The first time I traveled solo I was 16 years old. It was only to the movie theater but I was at an age when who you hang with – or don’t – defines you in the eyes of the crowd. I wanted to see the movie Orca. My friends didn’t. I agonized over missing the film. After a few hours I thought, To heck with it; I’m going alone.
I chewed my nails during the entire bus ride to the theater, worried that the ticket clerk might pity me when I said, “One, please,” or that groups of moviegoers would assume I had no friends. The truth is no one gave me a second look. The world thinking I was a loser for going to the movies by myself existed only in my mind.
The lights dimmed and the projector rolled. Afterward, as moviegoers streamed out of one showing and filed in for the next, I nestled into my seat and thought, I can sit here all day if I want to.
I gleefully watched Orca twice.
Until that rainy Sunday at the movies 31 years ago, for me, companionship had been a mandate for life’s good times. After Orca, it became a choice. My trip to the theater helped me to distinguish between loneliness (experienced by default), and solitude (choosing when and how to enjoy my own company), as I began a journey of engaging the world on my own terms. Over the years, that journey deepened as I traveled life’s roads with increasing independence and confidence, whether I was attending graduate school at night while working during the day, buying my first house or changing careers.
Postcards and Pearls: Life Lessons from Solo Moments on the Road celebrates this journey of joy, discovery and personal evolution. Through 118 “postcards,” I, along with 17 other women, share stories of traveling on our own. By depending on ourselves – whether we encountered new pleasures, navigated old fears or teetered on the edges of comfort – each experience taught us transformative lessons or “pearls” of wisdom that we carried back home.
In these pages, traveling “solo” does not necessarily mean “alone.” The absence of other people often suggests regretful isolation. “Solo” by contrast, is a willful decision to be the architect of our own experience. On the road, that might mean being completely on our own, hiring a guide, joining a group of people we’ve never met before, or carving out solo time while traveling with family or friends. Off the road, it could mean visiting a museum or attending a play or workshop in our own company.
In Postcards and Pearls, you’ll meet Kerry, a college professor who writes, “I spent most of one summer involved in other people’s activities. But when I traveled with my parents and one of my sisters to Marth a’s Vineyard for a week, I finally figured out a way to be alone.
“At the end of one of the main streets in Vineyard Haven is a massage center. This street is usually crowded with tourists shopping for jewelry, books or Vineyard artwork. The sidewalk ends at the massage center, causing most tourists to turn around. I took this as an invitation – no, as confirmation – that things could only get better. Inside the center, the cool conditioned air was enough to make me pay the owner. They scheduled me for the next day, just after lunch. It was great to say to my parents and my sister, ‘I have plans. See you all later.’ Surprise, surprise, they had plans, too. I was delighted that they didn’t care…”

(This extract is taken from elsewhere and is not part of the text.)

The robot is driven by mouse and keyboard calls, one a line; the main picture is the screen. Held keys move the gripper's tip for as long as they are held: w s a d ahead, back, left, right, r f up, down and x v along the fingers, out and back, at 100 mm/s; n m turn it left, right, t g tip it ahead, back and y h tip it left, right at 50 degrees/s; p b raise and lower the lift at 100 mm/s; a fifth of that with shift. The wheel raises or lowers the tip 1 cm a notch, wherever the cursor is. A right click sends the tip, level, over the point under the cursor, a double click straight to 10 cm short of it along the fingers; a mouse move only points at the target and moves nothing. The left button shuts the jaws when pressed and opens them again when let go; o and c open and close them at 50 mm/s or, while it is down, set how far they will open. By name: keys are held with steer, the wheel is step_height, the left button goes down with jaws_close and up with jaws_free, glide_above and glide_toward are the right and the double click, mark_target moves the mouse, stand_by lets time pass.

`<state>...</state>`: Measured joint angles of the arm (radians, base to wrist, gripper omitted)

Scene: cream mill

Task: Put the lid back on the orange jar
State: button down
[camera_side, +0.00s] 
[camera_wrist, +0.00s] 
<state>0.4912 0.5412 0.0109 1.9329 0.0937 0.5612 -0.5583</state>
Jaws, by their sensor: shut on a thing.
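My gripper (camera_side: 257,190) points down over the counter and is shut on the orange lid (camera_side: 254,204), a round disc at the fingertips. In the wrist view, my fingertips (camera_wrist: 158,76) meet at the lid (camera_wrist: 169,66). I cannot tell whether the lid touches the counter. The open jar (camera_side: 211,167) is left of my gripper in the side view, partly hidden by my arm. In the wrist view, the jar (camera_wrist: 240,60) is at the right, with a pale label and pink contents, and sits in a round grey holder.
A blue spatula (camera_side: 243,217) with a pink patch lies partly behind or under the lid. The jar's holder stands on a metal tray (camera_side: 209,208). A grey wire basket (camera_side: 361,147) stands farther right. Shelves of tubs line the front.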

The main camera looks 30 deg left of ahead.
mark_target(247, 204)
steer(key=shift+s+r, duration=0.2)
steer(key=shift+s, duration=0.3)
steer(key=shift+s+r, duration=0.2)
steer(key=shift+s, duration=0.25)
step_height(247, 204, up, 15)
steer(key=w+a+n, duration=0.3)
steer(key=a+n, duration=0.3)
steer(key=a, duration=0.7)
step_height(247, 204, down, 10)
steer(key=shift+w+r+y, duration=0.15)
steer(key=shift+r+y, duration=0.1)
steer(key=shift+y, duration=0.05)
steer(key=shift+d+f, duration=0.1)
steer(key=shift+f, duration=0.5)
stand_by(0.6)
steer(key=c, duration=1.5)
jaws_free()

You’ll also hear from Marita who writes, “I am not a solitary person. As the mother of four children [and] wife of 37 years, there have been few times in my life when I have done anything alone. And, for the most part, I have loved it that way.” But later in life, Marita’s job as a university department head required that she travel solo regularly during her marriage. Then, she became a widow. “How fortunate I am that I began to take these steps before my husband died,” Marita continues. “I doubt I would have been able to begin this new way of being and doing after the devastation of such a loss.”
And Jan, an author and researcher, writes about her solo weekend while married with children: “I was a 40-something wife and mother, working and going to school part time. And, I was weary. I needed to get away and, for the first time, I did not consider asking a relative or friend to come with me…traveling solo was the beginning of an amazing off-road journey. I became less fearful, willing to take more risks, which soon gave me the confidence to take on new and bigger challenges. When a business acquaintance asked me to help with seminars that her company was conducting, I was able to put aside my fear of public speaking, which eventually lead to an exciting new career.”

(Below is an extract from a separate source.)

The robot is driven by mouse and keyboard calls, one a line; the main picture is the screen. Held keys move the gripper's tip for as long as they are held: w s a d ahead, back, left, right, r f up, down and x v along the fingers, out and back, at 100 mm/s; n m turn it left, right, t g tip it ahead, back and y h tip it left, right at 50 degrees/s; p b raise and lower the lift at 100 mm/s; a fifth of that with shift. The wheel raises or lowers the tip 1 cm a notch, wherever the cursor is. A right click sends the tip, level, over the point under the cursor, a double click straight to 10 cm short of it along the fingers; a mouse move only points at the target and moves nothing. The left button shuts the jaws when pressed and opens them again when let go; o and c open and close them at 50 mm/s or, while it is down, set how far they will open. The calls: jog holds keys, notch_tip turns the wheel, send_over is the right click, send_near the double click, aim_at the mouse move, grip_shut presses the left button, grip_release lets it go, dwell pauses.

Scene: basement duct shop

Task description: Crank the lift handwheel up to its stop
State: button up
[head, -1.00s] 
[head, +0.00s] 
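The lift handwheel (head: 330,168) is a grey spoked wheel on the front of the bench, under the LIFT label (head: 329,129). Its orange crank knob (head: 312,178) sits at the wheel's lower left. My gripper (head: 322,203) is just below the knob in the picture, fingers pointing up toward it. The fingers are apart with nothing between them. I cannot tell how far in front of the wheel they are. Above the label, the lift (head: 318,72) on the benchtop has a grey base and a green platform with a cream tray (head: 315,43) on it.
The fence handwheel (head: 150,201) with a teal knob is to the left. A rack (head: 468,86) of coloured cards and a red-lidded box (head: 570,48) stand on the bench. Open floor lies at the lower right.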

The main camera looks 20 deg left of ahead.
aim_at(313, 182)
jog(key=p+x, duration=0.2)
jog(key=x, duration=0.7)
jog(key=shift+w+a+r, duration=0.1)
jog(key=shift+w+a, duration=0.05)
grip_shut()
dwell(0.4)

The gift of solo moments is that they are wholly ours. On or off the road, solo moments connect us inward to ourselves with heightened clarity and insight. They also direct our energies out into the world, magnetizing us to new people and experiences we may not have encountered under any other circumstance.
Whether the journeys you take are from Wisconsin to Sri Lanka or from “I can’t” to “I can,” I hope that the “postcards” in this book enliven the possibilities within your imagination while the “pearls” embolden your life at home in new and challenging ways.